A Cappuccino costs about 1,50 € and a pinto of local beer around 3,50 € (2018).
Situated in south-eastern Sicily, Val di Noto (the Noto Valley) – with its eight gorgeous late-Baroque cities – became one of the Italian UNESCO World Heritage Sites in 2002. The eight cities are: Caltagirone, Militello in Val di Catania, Catania, Modica, Noto, Palazzolo Acreide, Ragusa and Scicli. These cities already existed during the Medieval Age, but were rebuilt (in part or entirely) after the catastrophic earthquake of 1693.
Having followed the stylistic model predominant during the era, the cities’ architecture, urban plan and decorations constitute the culmination of one of the last periods of Baroque’s flourish in Europe.

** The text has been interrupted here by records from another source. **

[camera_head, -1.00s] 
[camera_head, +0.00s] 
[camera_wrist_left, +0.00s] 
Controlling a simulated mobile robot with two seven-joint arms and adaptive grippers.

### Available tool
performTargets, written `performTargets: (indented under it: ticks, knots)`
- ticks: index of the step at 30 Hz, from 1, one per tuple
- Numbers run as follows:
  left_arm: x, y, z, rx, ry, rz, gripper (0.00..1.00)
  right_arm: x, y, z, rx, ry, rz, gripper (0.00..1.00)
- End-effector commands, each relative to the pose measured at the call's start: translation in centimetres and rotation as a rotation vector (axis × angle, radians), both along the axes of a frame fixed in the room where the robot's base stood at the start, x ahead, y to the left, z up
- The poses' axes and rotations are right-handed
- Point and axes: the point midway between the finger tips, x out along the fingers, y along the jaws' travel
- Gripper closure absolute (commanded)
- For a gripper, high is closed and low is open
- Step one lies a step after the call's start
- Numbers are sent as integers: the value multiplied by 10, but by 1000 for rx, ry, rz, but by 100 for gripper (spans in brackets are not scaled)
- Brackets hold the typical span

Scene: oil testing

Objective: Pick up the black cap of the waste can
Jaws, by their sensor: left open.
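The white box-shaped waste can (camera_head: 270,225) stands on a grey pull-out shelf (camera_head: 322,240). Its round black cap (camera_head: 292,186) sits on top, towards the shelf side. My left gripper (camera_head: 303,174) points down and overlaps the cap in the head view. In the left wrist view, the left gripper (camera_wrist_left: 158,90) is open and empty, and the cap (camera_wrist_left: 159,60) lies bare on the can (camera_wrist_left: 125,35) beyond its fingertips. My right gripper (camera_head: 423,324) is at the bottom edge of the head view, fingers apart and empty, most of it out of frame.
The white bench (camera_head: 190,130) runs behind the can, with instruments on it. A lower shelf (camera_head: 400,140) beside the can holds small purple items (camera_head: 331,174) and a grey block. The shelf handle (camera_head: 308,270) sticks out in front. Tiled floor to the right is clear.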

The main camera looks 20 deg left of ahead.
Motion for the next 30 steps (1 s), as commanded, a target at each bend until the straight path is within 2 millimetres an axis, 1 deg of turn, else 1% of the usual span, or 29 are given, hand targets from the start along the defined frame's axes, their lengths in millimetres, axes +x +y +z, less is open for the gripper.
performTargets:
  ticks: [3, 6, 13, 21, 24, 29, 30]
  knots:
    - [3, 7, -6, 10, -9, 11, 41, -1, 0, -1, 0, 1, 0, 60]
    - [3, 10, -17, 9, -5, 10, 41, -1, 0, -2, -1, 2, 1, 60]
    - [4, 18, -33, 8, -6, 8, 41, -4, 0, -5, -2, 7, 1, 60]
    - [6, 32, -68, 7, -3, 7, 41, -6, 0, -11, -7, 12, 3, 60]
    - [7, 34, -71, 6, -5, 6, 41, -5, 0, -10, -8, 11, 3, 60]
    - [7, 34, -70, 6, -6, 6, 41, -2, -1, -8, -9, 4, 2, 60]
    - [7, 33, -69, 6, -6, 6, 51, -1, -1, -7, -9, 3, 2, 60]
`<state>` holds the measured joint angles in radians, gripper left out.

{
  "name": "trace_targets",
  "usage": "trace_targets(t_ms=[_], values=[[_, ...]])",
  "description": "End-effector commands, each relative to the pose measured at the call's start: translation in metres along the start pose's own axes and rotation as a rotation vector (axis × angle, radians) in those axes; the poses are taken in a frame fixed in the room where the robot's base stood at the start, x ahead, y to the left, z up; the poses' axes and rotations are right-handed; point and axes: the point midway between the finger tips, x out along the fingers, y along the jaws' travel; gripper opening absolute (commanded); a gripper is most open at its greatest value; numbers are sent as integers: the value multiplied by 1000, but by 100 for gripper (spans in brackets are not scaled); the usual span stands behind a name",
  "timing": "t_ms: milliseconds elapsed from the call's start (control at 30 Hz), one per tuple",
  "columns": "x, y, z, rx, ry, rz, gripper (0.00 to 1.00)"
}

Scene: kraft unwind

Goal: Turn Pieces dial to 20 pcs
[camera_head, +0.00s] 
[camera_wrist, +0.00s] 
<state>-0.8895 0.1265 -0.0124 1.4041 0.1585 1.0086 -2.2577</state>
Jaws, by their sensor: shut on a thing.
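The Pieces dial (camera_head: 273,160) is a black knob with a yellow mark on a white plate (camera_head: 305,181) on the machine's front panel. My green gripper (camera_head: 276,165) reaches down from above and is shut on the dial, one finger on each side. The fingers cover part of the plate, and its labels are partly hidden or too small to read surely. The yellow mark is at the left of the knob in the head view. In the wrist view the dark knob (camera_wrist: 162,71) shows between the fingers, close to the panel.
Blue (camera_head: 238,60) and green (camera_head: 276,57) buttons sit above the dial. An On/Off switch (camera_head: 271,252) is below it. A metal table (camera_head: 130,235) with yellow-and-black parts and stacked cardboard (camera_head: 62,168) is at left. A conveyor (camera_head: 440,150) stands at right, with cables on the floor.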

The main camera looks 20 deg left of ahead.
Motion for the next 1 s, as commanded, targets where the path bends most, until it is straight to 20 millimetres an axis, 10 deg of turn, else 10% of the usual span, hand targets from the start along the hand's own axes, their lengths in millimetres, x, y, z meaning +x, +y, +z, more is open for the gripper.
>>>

This region is also interesting for its archaeological sites of international relevance, such as the mosaics at the Villa Romana del Casale, near Piazza Armerina, and the Neapolis Archaeological Park in Syracuse.
Cycling from one town to the other, between the hills and the sea, you can admire the beauty and variety of the landscape, surrounded by olive, carob, orange and lemon trees, vineyards and prickly pears.
The bicycles available for rent are hybrid, road or electric-assisted bikes. The equipment provided is: helmet, GPS and rear pannier. In case of a puncture, you have what you need to repair it (repair kit, pump). Bicycles are regularly maintained between each rental.
Rent on site or come with your bike?
This is a question that many are asking! Besides the space that a bike takes in addition to luggage, it can also be damaged during transportation. Renting allows you to benefit from a quality service (the material is robust and adapted). It may also be an opportunity to try out an ebike which will be a real ally in the climbs and will help you in your efforts against the wind. Battery life is largely sufficient for daily rides up to +/- 80km.
If you are bringing your own bike, make sure you have it checked before your holiday (check that the tyres and brakes are good in particular). Be aware that this brings additional costs to your holiday. Be sure you can handle problems that might occur whilst you are away. Be careful also with the transportation of your bike. If you are using a vehicle with a rear bike carrier, check the bike mountings and the visibility of the license plate.
Keep in mind:
- A bright yellow jacket must be worn at dusk and in case of poor visibility (fog, heavy rain, etc.)
- Helmets are mandatory until 12 years old and highly recommended for all.
- Some of the cycle routes use low-traffic roads, which are shared with cars: keep to the right, in single file.